Предположим, что в тот день, о котором мы говорим кок благополучно разлил похлебку по кружкам, начисто выскреб котел — это его священная привилегия,— налил воды для какао во внутренний котел из наружного, а его снова набил снегом во избежание перегревания. Примус накачан, крышки водворены на место, и кок может наконец-то приняться за свою порцию супа, который за это время уже порядком остыл. Здесь снова отчетливо выступает все значение опыта: новичок в своем деле, торопящийся поскорее приняться за суп, в спешке может слишком резко опустить колпак и созданный таким образом ток воздуха задует примус.

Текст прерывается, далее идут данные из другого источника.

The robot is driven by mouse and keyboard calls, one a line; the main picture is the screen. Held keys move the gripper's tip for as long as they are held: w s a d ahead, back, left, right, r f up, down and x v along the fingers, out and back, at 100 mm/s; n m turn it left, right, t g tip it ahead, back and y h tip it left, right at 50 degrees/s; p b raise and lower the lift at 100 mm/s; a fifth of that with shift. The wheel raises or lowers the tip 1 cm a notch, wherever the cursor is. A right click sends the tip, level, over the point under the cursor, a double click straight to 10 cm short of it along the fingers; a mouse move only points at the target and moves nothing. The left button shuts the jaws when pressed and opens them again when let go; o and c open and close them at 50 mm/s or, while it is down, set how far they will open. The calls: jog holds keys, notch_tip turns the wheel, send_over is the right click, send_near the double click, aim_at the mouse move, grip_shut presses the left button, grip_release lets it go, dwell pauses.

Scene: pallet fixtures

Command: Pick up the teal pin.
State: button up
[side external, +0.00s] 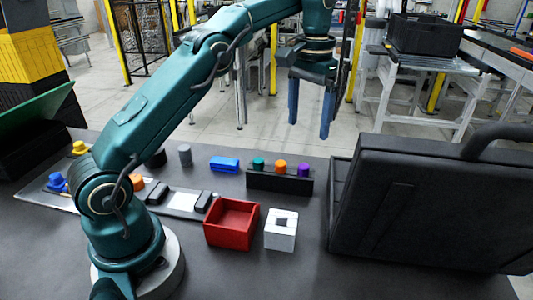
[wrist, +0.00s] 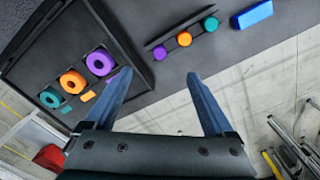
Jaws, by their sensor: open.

Бывает, что неловкий кок опрокидывает котел с супом или рассыпает пеммикан — в представлении участников похода эта катастрофа равносильна падению империи. Если котел опрокидывается на кока, никто не гнушается соскребать пищу и с него самого, и с пола, смесь пеммикана, крошек и оленьих волос собирают ложками и охотничьими ножами, и пеммикана становится вроде бы даже больше, а не меньше. Но, бесспорно, горячая пища в результате всех этих злоключений перестает быть горячей и ее вкусовые качества отнюдь не улучшаются.

После какао котел выносят из палатки и, заполнив для утреннего завтрака снегом, ставят у порога, на борт палатки, под продуктовый мешок, чтобы его не унес шальной ветер.

Здесь мне хочется дать всем будущим экспедициям совет, и я рекомендую к нему прислушаться: внешний алюминиевый котел следует окрашивать в черный цвет. В таком случае он, будучи извлечен из кухни, испытывает максимальное воздействие солнечных лучей, и снег в нем тает еще во время перехода. Это дает большую экономию топлива и обеспечивает полярников на марше питьевой водой, хотя лично я противник того, чтобы пить между привалами.

Ну, а теперь, не теряя ни минуты, — на боковую. Еще дожевывая последний кусок, люди начинают дрожать от холода в пропотевшей за день одежде. Двое выходят из палатки, понадежнее закрепляют сани и добавляют лопату-другую снега на борта палатки, третий же метелкой или сложенными рукавицами смахивает со стен иней и подметает пол. Ему передают спальные мешки, он раскладывает их на полу. Затем его товарищи заползают а палатку и застегивают вход.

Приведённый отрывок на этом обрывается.